Now on to the travel. I went to Singapore and Tokyo in September. I didn't take many photos in Singapore as it is usually hot and humid and I stay indoors most of the time. But I had to spend 9 hours in Hong Kong airport on the way back because I had to get here the day after I was done with work. The only way to do that was to fly from Singapore to Hong Kong on the late evening flight and then catch the morning flight from Hong Kong to New York. I walked around the airport along with catching up on work and the beginning of the Great British Bake Off.

In my walks, I captured these unique pieces of art and history scattered around the airport. There are also objects of art inside glass cases and children's play areas.
This is a vertical 3D painting on a wall with a helpful set of footprints nearby that indicated the best place to take a photo.
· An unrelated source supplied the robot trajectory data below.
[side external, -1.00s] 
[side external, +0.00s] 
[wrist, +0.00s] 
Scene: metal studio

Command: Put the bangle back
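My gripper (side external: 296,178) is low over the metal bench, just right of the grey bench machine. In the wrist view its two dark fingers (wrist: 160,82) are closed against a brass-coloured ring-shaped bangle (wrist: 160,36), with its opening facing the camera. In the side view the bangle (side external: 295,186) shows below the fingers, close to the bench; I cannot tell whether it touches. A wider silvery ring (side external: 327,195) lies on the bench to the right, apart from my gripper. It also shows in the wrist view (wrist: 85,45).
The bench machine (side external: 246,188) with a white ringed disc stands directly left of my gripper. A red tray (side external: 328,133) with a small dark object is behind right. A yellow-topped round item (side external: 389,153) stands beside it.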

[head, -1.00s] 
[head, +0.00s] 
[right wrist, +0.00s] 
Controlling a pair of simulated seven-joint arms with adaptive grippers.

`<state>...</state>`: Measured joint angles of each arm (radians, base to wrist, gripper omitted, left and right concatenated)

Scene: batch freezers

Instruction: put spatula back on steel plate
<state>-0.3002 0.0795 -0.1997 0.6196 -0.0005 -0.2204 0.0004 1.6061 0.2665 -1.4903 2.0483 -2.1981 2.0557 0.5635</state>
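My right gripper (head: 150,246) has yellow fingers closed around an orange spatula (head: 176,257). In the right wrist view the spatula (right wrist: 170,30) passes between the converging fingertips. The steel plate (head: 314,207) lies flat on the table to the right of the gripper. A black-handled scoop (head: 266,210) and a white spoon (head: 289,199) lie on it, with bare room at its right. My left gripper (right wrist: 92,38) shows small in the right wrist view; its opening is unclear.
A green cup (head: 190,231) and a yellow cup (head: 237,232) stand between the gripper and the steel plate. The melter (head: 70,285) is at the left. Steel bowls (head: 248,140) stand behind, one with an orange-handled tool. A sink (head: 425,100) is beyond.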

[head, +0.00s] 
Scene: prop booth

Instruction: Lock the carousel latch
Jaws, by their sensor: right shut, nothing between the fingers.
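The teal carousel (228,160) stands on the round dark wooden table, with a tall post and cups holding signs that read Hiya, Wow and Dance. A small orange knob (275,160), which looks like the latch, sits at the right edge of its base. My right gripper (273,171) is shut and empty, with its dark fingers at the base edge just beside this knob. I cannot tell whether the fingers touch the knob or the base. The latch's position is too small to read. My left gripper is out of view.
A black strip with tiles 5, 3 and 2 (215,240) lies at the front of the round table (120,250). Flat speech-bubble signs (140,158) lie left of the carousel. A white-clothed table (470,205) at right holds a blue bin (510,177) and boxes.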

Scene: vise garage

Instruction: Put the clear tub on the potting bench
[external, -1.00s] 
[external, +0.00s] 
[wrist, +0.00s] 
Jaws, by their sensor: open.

This one is on the floor and also has a set of footprints indicating the best photo spot.

 There was a contest involving charities and food and this Buddha (created by American Airlines employees) won. It is made of cans of seafood. Their labels create the colors. The mountains represent the mountains of one of the islands of Hong Kong, I think. The link is to a PDF describing the contest and the sculpture. It has photos of the piece being built. The seafood cans will be donated to local food banks after the display is done.
 I also took these photos of a model of the old time food stalls in Hong Kong. The description below describes their place in Hong Kong society but they are being replaced by chain fast food places. These were the original fast food of Hong Kong - places to get a quick cheap meal. I hope you can read it. It wasn't easy getting a good picture of it.

I have many more pictures of Tokyo and want to do do justice to the 1.5 days of sight seeing that I was able to squeeze in. Yes, I know. I have promised that before. But I am not traveling as much any more and I hope to have time to blog more regularly.